Trump’s legal strategy for all of his criminal cases has been to delay, under the calculus that winning re-election would enable him to appoint a loyalist as attorney general who could direct prosecutors to drop the case, or pardon himself if he was convicted.

The Trump legal team proposed an August trial date to Cannon last month, seemingly as part of a gambit to weaponize the classified documents case in Florida to block off his legal calendar and prevent the 2020 election interference case in Washington from going to trial before the election.

But Trump has not had to strain himself to engineer such an outcome: Cannon’s own inaction in the case has made a trial in July unrealistic.

Trump was indicted in federal district court last year for violating the Espionage Act in keeping classified documents at his Mar-a-Lago club, which means his case is proceeding to trial under the complicated and sequential rules of the Classified Information Procedures Act, or Cipa.

The next stage of Cipa in Trump’s prosecution is section 5, where Trump has to disclose to prosecutors in a notice the specific classified documents they want to use at trial. It is considered a key step because it protects against any surprise disclosure of national security secrets at trial.

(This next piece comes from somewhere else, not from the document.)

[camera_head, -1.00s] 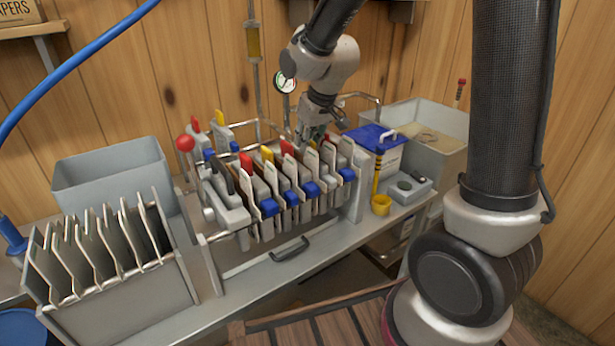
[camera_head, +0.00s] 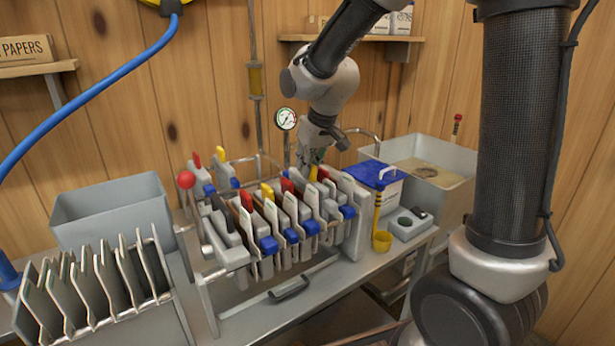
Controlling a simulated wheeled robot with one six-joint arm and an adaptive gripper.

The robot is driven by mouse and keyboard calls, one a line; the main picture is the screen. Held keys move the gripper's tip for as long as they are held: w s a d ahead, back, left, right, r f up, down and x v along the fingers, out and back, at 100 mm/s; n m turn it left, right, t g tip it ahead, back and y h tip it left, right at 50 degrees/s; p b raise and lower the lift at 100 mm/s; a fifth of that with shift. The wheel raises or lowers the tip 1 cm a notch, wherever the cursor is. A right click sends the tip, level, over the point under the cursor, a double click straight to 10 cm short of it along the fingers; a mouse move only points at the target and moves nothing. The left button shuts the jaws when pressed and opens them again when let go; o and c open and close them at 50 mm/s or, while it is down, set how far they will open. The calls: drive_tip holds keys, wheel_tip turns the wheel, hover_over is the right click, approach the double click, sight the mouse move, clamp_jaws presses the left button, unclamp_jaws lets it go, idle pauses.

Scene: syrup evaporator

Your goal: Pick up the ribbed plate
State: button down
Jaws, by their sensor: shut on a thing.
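A row of upright grey plates with red and yellow tabs and blue side handles stands in the filter press (camera_head: 350,228). My gripper (camera_head: 312,166) is at the back right of the row, pointing down, shut on the top of a ribbed plate (camera_head: 312,196) among the other plates. Its fingertips are partly hidden behind the plate tops. The ribs cannot be made out at this distance. The held plate still appears to be within the row.
A rack of bare plates (camera_head: 100,290) and an empty grey bin (camera_head: 110,205) stand at left.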

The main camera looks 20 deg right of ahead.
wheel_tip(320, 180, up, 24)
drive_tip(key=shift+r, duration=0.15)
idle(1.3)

The judge would probably need to give Trump several weeks to draft a specific enough notice. If Trump, like most defendants, files too vague a notice, prosecutors would have to challenge the filing and force Trump to give more detail about which documents he intends to use in his defense.

But when prosecutors suggested a July trial date, they envisioned an 18 March deadline for Trump to file his section 5 notice, a date that expired two weeks ago. Additionally, prosecutors did not include in their proposed schedule any time for litigation if Trump’s notice was too vague.

The situation means that even if Cannon issued new deadlines for Cipa now, the timeline as suggested by prosecutors would potentially be multiple weeks behind schedule, making it more likely that Cannon is left with no choice but to adopt Trump’s proposed schedule and August trial date.

Part of the problem with the Trump classified documents case is that some of the issues are inherently complex. But Cannon has also given herself little breathing space by allowing a backlog of unresolved motions – some of which bear on the pre-trial timetable itself – to build up on the docket.

Some of the issues can be traced back to a fateful decision the judge made early on, when she decided that the case was so high profile that proceedings should be as publicly accessible as possible, and gave Trump a basis to ask to unseal materials governed by a protective order at every turn.

That decision appears to have significantly contributed to the logjam.

For instance, Trump made a sprawling request in January for additional discovery materials about supposed bias by the intelligence community that would help his defense. In that filing, he also requested the attached exhibits to be made public, except for email addresses contained in the documents.

The two requests drew sharp responses from prosecutors, who urged the judge to deny Trump’s effort to get more discovery and to deny the request to unseal, because it would reveal the identity of potential trial witnesses and identify US intelligence products.

In that dispute alone, Cannon needed to review both Trump’s motion itself and the exhibits, and decide whether to make them public. In that way, Cannon managed in some ways to double her workload on what would have otherwise been a single motion that she needed to review.

To make matters more complicated, the situation with Trump’s request to unseal the exhibits – which Cannon granted but has not ruled on prosecutors’ request that she reconsider – now has had a direct bearing on the trial schedule.

Recently, Trump’s lawyers asked the judge for an extra 10 days to file papers relating to a separate set of motions to have the case dismissed. One of their reasons was they needed a decision on the discovery request first, which Cannon presumably cannot rule on until she first decides what to do about its contested exhibits.